Ciudades sin tiendas en un mundo de vagos
La nueva economía se aprovecha de nuestra holgazanería para quitarnos las ganas de oponernos a ella
Cuando aún no vivía en Madrid, una de las cosas que más me fascinaba en las visitas esporádicas a la ciudad, normalmente con motivo de alguna manifestación reivindicativa (que como todo el mundo sabe es, después de ir a ver El Rey León, una de las causas que históricamente más nos ha movido a los habitantes de las comunidades autónomas a hacer turismo en la capital del reino) era el nivel de especialización de los pequeños comercios: me parecía un placer inefable visitar lugares donde era posible encontrar 30 tipos diferentes de moldes pasteleros, aunque al final únicamente entrara a contemplarlos como quien va a un museo.
Cuando me vine a vivir aquí y me instalé en el barrio de Argüelles, encontraba verdaderamente asombroso que, frente al portal que daba acceso a mi cochambrosito apartamento de 30 metros cuadrados, hubiese un matrimonio capaz de subsistir vendiendo específicamente casas de muñecas y elementos para completarlas. No muy lejos se hallaba una librería —que sigue existiendo— donde presumían de comercializar única y exclusivamente novela negra y más allá, un bazar de aeromodelismo donde los clientes iban expresamente a adquirir soldaditos de plomo.
Estos días, en una de las comidas familiares navideñas se habló de un establecimiento del pueblón donde nací en el que un padre, una madre y dos hijos podían a su vez comer gracias a ofrecer a su público, los niños de toda la comarca, flautas dulces, xilófonos, cajas chinas y triángulos. Este comercio no estaba muy lejos de otro donde vendían únicamente trofeos, medallas y chándales escolares.
Esas tiendas no existen ya.
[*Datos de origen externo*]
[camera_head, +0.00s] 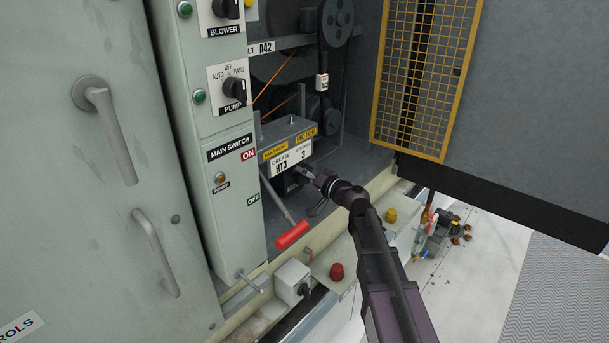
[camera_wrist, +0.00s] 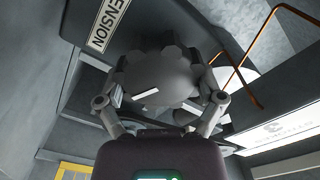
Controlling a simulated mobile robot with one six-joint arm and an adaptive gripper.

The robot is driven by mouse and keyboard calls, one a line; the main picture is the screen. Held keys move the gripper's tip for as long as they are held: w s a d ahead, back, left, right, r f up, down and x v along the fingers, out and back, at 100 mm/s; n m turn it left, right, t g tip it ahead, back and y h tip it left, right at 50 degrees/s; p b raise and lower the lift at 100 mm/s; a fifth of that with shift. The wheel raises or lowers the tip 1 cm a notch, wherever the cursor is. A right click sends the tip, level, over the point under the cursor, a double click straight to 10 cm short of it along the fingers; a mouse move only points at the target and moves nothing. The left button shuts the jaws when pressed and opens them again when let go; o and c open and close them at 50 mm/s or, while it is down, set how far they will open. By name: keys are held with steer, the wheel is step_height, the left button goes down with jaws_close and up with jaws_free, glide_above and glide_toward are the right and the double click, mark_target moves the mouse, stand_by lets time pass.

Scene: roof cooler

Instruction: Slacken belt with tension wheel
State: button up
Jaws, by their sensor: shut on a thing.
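The tension wheel is a dark grey lobed knob with a short white mark on its face. It fills the middle of the wrist view (camera_wrist: 158,72), beside a label that reads "ENSION" (camera_wrist: 110,22). My gripper (camera_wrist: 160,98) is shut on it, one finger on each side. In the head view my gripper (camera_head: 308,178) reaches the front of the grey motor box, and the wheel there is a small dark shape, mostly hidden. The black belt (camera_head: 346,75) runs between a large upper pulley (camera_head: 337,20) and a lower one (camera_head: 311,105); I cannot tell how tight it is.
The main switch's red-handled lever (camera_head: 292,235) sticks out left of my arm. A control panel (camera_head: 228,130) stands at the left. A yellow mesh guard (camera_head: 425,75) is at the right. A red knob (camera_head: 336,271) and a yellow knob (camera_head: 390,215) sit on the ledge below.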

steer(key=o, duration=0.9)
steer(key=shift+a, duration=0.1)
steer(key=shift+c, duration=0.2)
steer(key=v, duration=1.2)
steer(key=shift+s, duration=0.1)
Arrasaron con ellas sucesivos centros comerciales, lugares donde se vendía todo eso a la vez en un único espacio y que fueron promesa de prosperidad para un lugar desindustrializado, donde 20 puestos de empleo de cajera y 300 de reponedor parecieron el maná hasta que las cajeras fueron sustituidas por máquinas y ellas, junto con muchos reponedores, tuvieron que venirse a trabajar a Madrid, donde de momento hay más empleo aunque las tiendas especializadas estén desapareciendo igualmente, como también están desapareciendo los centros comerciales. Nadie quiere gastar su limitado tiempo en levantar el culo del sofá para ir a comprar si no tiene que hacerlo. Y cuando mandan a casa a 500 trabajadores de una gran superficie, ¿va a ir una manifestación alguien que no tiene ganas ni de bajar a por mandarinas?
Al lado de mi actual casa madrileña un inglés encantador con un encantador acento ídem vende únicamente jabones, mikados y fragancias de baño. Yo le compro siempre algunos detalles de Reyes porque no son caros, los envuelve en un delicado papel cebolla con estampados y les pone un sello auténtico de Royal Mail.
La nueva economía se aprovecha de nuestra prisa e incentiva nuestra vagancia para quitarnos las ganas de oponernos a ella. Debe de ser por eso que cada vez que hago el esfuerzo de ir a esa pequeña tienda me siento como una atleta. ¿Se podrá seguir llamando ciudad a un lugar donde ya no haya tiendas? ¿Y dónde se va a protestar cuando ya estás en Madrid?